米子に最終処分場、住民に十分な説明を

2006-02-04 12:00 am by 須坂新聞

政治・経済 icon 須高地区最終処分場適地選定委員会(委員長・梅崎健夫信州大学助教授)は30日、須坂市役所で最終の会議を開き、候補地として須坂市米子の2候補地を優位な候補地として選定した―とする委員会の提言と報告をとりまとめた。8日、須坂市長、高山村長に提言書と報告書を提出する。
 報告書は、委員会としては長野広域連合の最終処分場の建設候補地として「須坂市大字米子字アシノ沢を最も優位と判断した候補地、須坂市大字米子字硯原・ネナフリ・老久保を優位と判断した候補地」として選定した―と記し、住民との合意形成、最終処分場から出る浸出水の下水道放流を要望している。
 この中で、住民との合意形成については「最終処分場は、ごみ処理における受け皿としてなくてはならない非常に重要な施設である反面、地域住民の理解と協力が得られ難い施設でもある。建設にあたっては、地域住民の理解と協力を得られるよう、十分な説明が行われるとともに、地域住民の声を聞きながら施設計画が進められることを要望する」と述べている。
 また、下水道の放流について「最終処分場からの浸出水は、浸出水処理施設で処理した後、河川や下水道に放流される」
 「河川に放流される場合は、排水基準を満たした水質まで処理されるため、河川を汚染することはない。しかし、地域住民にとっては、最終処分場が建設されることにより、河川が汚染されるのではないかとの不安は大きい。したがって、農業用水としての水源の保全、住民の不安感の払拭といった観点から、下水道の放流について検討されることを要望する」としている。
 同委員会は、長野広域連合が須高地区(須坂市、高山村)に最終処分場を建設することを決定したことを受け、昨年1月須坂市、高山村で発足。公募の市民・住民、議員、各種団体代表、学識経験者、行政等から20人を委員に委嘱した。技術セミナーや先進地視察等を行い、5月には土地利用状況などを参考に25カ所の候補地を挙げて検討、7月に候補地を7カ所に絞り込み、現地視察や現地確認等の作業、12回の会議を重ねた。また、市と村は地元住民への説明を行った。
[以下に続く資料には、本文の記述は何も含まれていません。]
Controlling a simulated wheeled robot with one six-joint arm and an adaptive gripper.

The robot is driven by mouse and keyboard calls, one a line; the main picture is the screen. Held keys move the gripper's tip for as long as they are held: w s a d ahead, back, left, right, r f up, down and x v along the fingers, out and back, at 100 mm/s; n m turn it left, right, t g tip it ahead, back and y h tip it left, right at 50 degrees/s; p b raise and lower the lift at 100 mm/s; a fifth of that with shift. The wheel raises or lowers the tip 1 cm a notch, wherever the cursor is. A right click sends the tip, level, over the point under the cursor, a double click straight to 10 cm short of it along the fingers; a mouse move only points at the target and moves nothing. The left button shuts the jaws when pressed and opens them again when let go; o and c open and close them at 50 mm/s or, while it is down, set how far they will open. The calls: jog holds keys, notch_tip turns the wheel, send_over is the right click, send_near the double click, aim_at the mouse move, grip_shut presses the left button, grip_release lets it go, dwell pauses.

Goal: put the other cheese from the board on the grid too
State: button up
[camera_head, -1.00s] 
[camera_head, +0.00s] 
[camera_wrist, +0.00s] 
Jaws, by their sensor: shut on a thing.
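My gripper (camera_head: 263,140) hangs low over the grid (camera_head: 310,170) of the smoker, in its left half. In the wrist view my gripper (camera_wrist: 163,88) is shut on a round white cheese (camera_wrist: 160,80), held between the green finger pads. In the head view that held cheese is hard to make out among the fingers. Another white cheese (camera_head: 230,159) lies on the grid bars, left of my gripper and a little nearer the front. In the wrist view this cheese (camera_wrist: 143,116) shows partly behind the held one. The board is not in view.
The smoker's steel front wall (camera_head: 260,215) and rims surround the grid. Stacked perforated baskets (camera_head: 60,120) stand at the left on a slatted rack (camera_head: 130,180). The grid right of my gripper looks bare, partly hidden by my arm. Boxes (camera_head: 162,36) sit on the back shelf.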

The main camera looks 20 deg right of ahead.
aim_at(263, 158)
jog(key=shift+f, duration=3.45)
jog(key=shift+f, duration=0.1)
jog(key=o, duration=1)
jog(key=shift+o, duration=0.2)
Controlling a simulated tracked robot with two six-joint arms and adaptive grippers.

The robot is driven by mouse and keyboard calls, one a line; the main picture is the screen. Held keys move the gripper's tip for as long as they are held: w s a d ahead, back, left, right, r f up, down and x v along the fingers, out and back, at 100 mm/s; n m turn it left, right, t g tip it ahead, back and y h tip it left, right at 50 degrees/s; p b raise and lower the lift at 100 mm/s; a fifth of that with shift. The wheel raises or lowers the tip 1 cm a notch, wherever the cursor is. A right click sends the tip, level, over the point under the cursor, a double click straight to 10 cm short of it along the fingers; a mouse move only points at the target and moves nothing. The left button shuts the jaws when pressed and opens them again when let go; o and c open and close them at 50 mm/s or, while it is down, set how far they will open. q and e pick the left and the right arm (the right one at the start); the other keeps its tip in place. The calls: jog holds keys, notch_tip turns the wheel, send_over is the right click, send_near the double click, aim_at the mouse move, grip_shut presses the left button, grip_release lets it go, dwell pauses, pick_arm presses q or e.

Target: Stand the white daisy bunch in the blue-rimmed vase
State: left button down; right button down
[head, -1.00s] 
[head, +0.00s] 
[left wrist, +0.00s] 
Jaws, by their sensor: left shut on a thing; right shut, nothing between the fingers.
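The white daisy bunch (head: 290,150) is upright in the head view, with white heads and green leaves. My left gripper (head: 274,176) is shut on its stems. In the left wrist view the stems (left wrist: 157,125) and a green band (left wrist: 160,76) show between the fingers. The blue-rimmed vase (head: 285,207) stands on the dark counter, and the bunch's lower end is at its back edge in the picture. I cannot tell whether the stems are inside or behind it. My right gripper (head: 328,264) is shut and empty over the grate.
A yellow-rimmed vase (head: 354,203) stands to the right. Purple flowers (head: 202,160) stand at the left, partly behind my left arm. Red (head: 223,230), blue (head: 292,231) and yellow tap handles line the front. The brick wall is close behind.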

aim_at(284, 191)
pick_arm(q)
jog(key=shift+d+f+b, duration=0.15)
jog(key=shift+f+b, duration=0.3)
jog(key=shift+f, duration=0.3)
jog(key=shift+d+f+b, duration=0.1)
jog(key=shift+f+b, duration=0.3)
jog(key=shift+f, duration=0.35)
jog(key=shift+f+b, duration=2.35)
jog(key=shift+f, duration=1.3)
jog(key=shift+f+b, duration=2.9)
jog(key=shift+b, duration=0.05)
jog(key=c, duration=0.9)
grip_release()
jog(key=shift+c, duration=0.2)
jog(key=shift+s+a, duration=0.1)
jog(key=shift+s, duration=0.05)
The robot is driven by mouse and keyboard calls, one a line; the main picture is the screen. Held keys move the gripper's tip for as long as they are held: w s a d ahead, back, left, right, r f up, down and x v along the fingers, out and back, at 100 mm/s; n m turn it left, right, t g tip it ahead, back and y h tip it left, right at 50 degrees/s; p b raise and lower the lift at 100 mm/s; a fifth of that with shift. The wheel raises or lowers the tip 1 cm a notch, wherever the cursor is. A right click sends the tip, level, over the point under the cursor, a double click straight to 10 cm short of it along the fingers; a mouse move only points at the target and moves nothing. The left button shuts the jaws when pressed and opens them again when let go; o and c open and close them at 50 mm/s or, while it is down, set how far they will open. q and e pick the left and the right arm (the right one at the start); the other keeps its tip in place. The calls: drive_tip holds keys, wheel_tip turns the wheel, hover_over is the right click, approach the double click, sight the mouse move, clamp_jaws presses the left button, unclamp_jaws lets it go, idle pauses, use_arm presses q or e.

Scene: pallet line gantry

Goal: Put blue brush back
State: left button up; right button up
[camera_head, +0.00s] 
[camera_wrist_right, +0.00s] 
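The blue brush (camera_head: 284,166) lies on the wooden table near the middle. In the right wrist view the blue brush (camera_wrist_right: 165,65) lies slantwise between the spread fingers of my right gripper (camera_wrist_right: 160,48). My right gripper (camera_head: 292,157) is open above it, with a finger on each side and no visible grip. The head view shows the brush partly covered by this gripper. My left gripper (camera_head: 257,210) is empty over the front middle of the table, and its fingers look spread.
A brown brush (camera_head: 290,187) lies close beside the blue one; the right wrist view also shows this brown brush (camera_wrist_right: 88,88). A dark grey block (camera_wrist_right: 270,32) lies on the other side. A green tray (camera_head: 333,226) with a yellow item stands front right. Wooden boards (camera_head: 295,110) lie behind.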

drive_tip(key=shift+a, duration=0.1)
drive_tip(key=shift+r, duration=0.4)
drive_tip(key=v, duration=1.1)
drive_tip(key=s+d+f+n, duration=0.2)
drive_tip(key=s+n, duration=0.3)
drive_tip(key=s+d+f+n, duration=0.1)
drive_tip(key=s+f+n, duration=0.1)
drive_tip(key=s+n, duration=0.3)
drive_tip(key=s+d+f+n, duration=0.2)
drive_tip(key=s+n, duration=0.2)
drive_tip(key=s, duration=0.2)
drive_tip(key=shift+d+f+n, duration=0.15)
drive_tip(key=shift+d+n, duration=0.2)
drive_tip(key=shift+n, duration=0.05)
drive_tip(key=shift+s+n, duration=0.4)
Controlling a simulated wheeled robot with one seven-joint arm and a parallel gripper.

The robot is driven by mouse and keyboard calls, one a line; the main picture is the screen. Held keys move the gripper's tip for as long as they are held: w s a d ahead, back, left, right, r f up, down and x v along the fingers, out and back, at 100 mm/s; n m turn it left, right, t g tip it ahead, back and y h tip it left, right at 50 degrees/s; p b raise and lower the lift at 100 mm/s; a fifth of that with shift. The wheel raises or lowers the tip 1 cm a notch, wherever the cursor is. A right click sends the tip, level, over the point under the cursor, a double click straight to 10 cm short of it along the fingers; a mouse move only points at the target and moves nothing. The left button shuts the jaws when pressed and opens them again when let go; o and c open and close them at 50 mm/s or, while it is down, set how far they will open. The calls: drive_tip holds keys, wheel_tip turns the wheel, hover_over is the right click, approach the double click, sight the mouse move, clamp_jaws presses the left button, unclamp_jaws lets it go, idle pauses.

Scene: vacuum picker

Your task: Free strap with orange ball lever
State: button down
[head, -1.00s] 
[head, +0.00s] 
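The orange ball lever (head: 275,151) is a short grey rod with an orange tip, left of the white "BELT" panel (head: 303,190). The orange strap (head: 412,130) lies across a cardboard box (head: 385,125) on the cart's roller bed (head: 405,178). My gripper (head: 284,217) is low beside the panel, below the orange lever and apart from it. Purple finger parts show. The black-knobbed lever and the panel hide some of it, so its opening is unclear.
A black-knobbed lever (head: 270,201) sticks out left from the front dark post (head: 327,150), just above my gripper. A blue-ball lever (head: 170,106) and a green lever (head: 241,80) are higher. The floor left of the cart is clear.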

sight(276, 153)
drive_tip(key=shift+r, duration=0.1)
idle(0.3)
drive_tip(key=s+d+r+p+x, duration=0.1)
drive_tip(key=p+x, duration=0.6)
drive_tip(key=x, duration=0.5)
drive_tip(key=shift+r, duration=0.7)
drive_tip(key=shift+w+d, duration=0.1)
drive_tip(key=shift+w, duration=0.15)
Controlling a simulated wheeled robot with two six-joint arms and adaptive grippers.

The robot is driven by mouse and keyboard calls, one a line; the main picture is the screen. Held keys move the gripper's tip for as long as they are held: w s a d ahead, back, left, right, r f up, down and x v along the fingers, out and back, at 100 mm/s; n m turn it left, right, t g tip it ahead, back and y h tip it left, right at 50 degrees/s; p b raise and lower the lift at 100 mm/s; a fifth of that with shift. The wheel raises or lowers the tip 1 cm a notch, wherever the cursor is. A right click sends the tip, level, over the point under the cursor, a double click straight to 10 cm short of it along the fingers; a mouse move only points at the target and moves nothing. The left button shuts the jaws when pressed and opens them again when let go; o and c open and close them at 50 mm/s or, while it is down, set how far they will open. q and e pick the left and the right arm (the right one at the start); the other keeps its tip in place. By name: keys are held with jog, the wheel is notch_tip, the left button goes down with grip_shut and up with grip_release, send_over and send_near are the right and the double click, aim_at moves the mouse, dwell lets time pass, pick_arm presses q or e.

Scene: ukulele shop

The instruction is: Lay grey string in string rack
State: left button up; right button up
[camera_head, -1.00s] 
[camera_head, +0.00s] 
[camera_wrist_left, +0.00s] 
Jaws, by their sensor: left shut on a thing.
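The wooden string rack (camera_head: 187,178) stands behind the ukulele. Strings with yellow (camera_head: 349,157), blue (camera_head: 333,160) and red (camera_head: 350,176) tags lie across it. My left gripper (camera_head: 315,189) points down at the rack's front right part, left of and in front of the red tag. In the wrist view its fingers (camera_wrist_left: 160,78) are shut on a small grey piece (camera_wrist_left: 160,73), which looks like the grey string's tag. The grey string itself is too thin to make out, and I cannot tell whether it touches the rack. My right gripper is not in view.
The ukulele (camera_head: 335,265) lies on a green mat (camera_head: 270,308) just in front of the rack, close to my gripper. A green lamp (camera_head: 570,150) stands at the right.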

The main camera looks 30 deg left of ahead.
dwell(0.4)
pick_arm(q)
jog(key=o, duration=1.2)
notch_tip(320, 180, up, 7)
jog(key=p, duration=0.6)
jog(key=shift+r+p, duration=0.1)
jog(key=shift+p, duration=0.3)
 評価の方法は▽自然環境(重要動植物の生育・生息の可能性)▽生活環境(下流の利水状況)▽地盤(周辺の表流水・湧水の可能性)▽同意の可能性▽跡地利用▽概算事業費など九項目をベースに検討した。
 各候補地の評価はA〜Eの5段階評価でランク付けした。これを基に、各委員が示した選定基準の重要度を集計、各評価点と重要度を掛け合わせた得点で総合評価した。 重要度は100点満点の換算で、生活環境の影響16点、自然環境への影響13点、概算事業費10点等とした。29点と最も重要度点が大きかった地元の同意の可能性は、7候補地が所在する全ての地区から異議申立書や意見書等が提出されたため、全候補地を同一ランクで評価した。
 委員会が最も優位と判断した候補地の米子字アシノ沢は、県営米子苗畑から約400メートル北東側の林道大古場線が通過する樹林地。優位と判断した候補地の米子字硯原は、県営米子苗畑を含めた樹林地。委員会で施設配置例として示した資料は▽字アシノ沢の埋め立て面積は約2・4ヘクタール、埋め立て完了後の平場面積約2・4ヘクタール▽字硯原の埋め立て面積は約2・7ヘクタール、埋め立て完了後の平場面積は1・9ヘクタールとしている。
 須高地区に建設する最終処分場は、埋め立て容量18万立方メートル程度、埋め立て期間15年程度。埋め立てる対象は、焼却灰の溶融処理後に出る溶融スラグのうち有効利用(路盤材等土木資材としての利用)できなかったもの、溶融飛灰処理物、その他溶融不適物。長野市に建設する一般廃棄物の焼却施設の稼働に合わせて平成24年度の稼働を目指している。
 また、報告書には異議申立書や意見書、地元説明会に出た質問や意見に対する委員会としての36項目の回答を記載した。委員会で、50%としている溶融スラグの有効利用率を上げるようにとの意見も出た。